(Reuters) – Alibaba Group-backed (BABA.N) Chinese logistics firm Best Inc on Tuesday slashed the expected price range of its U.S. initial public offering, one day before its market debut, suggesting tepid investor enthusiasm.
Best expects its offering of 45 million American depository shares (ADS) to be priced at $10 to $11 per ADS, it said in a filing with U.S. securities regulators. (bit.ly/2heEOFe)
The company had initially expected a price range of $13 to $15 per ADS and an IPO consisting of 53.56 million new shares and 8.54 million existing shares.

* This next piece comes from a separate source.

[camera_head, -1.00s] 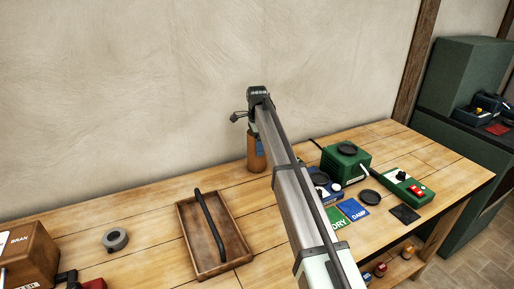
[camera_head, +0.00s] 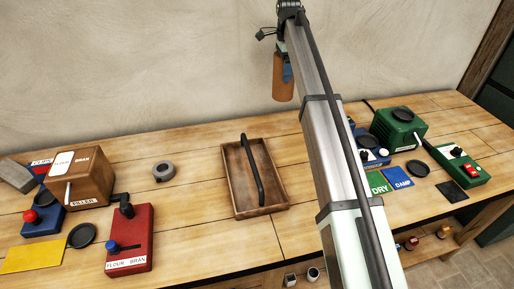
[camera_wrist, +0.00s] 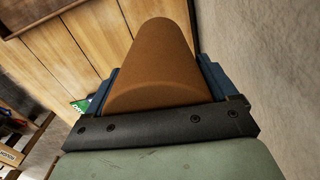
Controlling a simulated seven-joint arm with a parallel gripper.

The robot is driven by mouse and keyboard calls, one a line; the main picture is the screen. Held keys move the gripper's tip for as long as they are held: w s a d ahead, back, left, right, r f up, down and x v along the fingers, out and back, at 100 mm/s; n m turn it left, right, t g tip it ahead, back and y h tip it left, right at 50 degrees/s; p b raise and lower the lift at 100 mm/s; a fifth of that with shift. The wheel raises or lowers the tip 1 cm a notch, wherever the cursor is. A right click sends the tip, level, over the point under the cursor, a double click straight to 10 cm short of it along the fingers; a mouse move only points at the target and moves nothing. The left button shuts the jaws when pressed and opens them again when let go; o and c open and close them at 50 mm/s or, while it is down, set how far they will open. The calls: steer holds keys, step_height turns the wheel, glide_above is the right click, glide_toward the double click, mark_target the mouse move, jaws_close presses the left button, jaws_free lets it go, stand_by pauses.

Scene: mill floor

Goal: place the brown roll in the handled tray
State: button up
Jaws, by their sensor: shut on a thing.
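The brown roll (camera_head: 283,78) is held upright in my gripper (camera_head: 287,72), in front of the wall and above the back of the bench, in the head view. In the wrist view the roll (camera_wrist: 153,68) fills the space between the blue jaws, and my gripper (camera_wrist: 158,88) is shut on it. The handled tray (camera_head: 231,182) is a shallow wooden box with a dark bar handle across it. It stands on the bench to the left of and below the roll, and its inside looks empty.
A grey ring (camera_head: 163,171) lies left of the tray. Further left are a wooden filler box (camera_head: 92,182) and a red switch box (camera_head: 131,240). On the right are a green machine (camera_head: 398,128), a green DRY card (camera_head: 379,184) and a blue DAMP card (camera_head: 398,177). The plain wall is close behind.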

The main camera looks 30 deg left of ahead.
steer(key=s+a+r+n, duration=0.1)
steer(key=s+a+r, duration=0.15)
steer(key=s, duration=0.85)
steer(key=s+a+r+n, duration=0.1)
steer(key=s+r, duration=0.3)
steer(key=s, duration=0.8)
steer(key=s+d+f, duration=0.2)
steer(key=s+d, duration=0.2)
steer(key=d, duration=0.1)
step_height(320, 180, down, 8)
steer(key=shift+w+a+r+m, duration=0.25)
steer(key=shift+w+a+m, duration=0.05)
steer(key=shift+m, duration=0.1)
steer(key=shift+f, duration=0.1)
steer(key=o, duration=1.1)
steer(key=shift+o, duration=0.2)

Best, founded by former Google executive Johnny Chou, faces stiff competition from fellow Chinese logistics firms such as S.F. Holding (002352.SZ), YTO Express (600233.SS) and STO Express (002468.SZ), all of which recently went public in China, the world’s biggest logistics market.
Best was banking on China’s booming logistics market to justify its valuation, but concerns over competition, along with rising fuel and labor costs prompted some investors to balk at Best’s initial pricing, Reuters reported earlier on Tuesday.
Best reported a net loss of 623.8 million yuan ($94.9 million) for the six months ended June 30. Total revenue rose 133.5 percent to 8.10 billion yuan, driven by its freight and express delivery business.
Chinese e-commerce company Alibaba, led by Jack Ma, holds a 23.4 percent stake in Best.